Records of robot episodes
######

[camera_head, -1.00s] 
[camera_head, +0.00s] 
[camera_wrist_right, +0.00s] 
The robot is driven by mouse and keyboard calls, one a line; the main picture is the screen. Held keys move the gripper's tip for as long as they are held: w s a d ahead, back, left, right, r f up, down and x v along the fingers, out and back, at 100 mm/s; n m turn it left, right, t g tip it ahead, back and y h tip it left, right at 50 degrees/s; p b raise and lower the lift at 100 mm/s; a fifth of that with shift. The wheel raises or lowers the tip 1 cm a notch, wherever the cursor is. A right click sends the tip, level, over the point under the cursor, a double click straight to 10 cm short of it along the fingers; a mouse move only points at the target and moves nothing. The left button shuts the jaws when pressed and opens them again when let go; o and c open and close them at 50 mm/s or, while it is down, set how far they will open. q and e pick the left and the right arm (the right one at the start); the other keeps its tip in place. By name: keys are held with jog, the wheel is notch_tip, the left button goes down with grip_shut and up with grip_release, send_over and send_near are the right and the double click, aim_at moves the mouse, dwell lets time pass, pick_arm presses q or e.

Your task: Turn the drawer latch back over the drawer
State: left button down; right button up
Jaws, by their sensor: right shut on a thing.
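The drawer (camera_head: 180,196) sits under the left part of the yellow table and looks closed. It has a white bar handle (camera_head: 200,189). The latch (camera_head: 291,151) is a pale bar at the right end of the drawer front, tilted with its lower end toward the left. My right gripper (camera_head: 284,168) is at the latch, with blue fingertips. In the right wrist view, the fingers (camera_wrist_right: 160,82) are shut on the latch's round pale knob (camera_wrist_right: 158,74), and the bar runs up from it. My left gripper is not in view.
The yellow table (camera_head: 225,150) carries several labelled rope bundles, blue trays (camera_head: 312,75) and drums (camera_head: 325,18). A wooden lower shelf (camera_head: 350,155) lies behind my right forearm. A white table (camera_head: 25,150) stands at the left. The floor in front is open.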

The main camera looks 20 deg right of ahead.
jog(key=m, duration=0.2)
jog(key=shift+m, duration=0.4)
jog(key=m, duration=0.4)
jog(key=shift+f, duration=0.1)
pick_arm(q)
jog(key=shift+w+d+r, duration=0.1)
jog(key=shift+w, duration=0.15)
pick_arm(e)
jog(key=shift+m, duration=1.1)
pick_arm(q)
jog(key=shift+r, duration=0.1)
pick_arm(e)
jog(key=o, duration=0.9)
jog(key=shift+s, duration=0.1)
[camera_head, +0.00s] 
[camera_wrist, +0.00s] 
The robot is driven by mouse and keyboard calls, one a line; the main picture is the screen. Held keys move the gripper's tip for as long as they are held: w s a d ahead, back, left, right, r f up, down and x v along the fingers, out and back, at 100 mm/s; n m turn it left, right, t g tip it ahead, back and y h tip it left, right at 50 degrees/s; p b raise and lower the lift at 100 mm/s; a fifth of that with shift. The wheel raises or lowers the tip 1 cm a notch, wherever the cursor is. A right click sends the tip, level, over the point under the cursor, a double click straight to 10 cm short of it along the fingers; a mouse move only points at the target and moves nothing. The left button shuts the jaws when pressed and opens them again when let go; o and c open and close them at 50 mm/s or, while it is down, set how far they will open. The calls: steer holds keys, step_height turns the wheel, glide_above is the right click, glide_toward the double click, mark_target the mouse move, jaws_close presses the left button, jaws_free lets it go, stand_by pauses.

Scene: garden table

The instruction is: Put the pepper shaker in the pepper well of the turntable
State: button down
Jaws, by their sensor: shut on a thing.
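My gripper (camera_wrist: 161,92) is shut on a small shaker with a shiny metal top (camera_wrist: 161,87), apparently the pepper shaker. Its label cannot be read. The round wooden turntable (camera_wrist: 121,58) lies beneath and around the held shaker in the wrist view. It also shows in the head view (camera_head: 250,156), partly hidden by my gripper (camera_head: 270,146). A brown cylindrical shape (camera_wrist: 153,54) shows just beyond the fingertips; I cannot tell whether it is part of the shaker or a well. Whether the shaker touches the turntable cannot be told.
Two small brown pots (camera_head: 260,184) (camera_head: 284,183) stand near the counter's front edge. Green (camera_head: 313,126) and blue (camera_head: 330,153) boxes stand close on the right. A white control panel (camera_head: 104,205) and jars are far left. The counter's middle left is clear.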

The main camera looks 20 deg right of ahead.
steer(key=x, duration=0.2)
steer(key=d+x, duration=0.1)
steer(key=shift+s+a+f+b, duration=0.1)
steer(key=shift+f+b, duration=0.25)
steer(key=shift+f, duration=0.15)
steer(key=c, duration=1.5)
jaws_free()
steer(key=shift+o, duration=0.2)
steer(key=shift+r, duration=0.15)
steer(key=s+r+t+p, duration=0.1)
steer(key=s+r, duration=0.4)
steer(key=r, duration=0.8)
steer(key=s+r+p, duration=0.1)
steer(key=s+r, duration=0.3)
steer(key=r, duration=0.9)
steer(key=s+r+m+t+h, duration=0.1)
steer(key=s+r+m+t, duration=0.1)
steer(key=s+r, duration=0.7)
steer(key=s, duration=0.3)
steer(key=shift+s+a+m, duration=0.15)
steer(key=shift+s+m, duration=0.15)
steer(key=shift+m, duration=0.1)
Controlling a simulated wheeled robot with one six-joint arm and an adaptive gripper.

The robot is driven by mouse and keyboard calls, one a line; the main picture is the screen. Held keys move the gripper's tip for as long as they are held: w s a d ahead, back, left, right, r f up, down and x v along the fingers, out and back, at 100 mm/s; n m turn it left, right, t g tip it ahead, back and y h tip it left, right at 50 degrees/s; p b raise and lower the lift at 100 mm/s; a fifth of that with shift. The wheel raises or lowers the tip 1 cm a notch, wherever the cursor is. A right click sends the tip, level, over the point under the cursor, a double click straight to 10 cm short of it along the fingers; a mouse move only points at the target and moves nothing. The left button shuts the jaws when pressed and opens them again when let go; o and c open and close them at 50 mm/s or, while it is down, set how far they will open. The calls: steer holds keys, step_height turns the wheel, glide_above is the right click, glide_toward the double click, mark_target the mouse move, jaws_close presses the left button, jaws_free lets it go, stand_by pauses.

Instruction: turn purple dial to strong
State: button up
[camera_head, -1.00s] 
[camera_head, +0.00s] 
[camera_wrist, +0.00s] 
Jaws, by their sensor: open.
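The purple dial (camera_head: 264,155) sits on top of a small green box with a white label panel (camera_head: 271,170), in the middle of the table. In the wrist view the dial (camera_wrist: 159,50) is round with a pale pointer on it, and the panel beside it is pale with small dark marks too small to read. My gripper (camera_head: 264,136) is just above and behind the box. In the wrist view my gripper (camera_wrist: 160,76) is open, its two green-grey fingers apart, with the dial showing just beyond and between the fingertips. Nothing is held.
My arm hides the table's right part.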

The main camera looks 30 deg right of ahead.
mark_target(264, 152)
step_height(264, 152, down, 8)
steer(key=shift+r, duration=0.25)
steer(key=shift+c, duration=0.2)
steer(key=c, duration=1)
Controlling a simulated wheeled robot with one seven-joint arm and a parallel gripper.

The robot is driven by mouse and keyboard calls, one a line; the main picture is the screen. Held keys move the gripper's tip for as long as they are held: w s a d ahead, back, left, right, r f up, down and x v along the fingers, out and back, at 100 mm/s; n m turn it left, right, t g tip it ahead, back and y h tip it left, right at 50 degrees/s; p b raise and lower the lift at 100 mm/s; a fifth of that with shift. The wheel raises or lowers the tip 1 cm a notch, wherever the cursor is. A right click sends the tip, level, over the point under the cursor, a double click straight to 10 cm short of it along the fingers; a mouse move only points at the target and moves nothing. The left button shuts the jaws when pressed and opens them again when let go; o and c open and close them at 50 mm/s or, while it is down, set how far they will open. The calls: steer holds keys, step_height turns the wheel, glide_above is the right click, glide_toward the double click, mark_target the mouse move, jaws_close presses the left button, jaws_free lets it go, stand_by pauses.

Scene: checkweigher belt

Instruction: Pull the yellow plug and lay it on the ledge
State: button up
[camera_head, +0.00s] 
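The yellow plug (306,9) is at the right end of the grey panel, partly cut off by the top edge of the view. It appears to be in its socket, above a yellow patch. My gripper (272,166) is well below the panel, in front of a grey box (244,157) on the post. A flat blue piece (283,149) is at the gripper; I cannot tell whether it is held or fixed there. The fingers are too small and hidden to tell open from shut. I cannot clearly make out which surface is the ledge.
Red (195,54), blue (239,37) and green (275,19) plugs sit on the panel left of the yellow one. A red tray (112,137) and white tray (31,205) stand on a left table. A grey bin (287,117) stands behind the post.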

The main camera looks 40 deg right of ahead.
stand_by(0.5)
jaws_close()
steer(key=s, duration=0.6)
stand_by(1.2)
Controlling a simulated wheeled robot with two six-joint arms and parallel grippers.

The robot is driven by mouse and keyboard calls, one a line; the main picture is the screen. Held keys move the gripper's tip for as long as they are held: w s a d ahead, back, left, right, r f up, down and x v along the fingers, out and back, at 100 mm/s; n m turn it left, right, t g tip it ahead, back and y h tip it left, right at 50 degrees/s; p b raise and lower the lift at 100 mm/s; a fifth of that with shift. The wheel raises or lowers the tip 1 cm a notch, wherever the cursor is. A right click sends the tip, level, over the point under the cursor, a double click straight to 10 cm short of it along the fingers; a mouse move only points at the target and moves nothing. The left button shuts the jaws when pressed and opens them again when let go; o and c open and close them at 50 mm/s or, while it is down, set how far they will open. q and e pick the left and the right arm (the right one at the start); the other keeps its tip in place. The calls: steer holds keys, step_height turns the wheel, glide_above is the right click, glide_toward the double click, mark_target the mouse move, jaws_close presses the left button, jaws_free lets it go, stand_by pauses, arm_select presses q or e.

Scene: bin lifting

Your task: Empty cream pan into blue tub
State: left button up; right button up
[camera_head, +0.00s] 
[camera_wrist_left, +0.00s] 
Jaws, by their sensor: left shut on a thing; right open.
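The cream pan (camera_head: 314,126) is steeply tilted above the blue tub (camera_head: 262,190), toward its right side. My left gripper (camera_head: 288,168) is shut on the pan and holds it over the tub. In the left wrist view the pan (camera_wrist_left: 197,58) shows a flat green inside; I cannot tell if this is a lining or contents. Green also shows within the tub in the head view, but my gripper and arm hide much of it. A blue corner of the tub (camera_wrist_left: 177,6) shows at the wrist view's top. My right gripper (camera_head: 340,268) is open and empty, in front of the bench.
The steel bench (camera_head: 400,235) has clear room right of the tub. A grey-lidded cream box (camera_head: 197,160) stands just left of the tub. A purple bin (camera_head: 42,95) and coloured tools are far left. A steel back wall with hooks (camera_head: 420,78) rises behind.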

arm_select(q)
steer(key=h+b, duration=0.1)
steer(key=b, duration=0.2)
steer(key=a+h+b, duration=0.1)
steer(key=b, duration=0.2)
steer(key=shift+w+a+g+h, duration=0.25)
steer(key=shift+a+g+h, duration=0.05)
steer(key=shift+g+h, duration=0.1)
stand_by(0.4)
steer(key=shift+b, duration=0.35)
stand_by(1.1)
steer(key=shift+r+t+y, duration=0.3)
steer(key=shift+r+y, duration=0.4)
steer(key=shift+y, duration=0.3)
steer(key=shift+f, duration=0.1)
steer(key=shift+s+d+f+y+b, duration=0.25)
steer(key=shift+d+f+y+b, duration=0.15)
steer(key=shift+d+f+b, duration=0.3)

######

> WRITTEN EXERCISE:
Reproduce, without alteration, solely the lines beginning at the line that includes "pick_arm presses q or e." and ending at the line that includes "State: left button down; right button up", both lines included.

> TASK RESPONSE:
The robot is driven by mouse and keyboard calls, one a line; the main picture is the screen. Held keys move the gripper's tip for as long as they are held: w s a d ahead, back, left, right, r f up, down and x v along the fingers, out and back, at 100 mm/s; n m turn it left, right, t g tip it ahead, back and y h tip it left, right at 50 degrees/s; p b raise and lower the lift at 100 mm/s; a fifth of that with shift. The wheel raises or lowers the tip 1 cm a notch, wherever the cursor is. A right click sends the tip, level, over the point under the cursor, a double click straight to 10 cm short of it along the fingers; a mouse move only points at the target and moves nothing. The left button shuts the jaws when pressed and opens them again when let go; o and c open and close them at 50 mm/s or, while it is down, set how far they will open. q and e pick the left and the right arm (the right one at the start); the other keeps its tip in place. By name: keys are held with jog, the wheel is notch_tip, the left button goes down with grip_shut and up with grip_release, send_over and send_near are the right and the double click, aim_at moves the mouse, dwell lets time pass, pick_arm presses q or e.

Your task: Turn the drawer latch back over the drawer
State: left button down; right button up

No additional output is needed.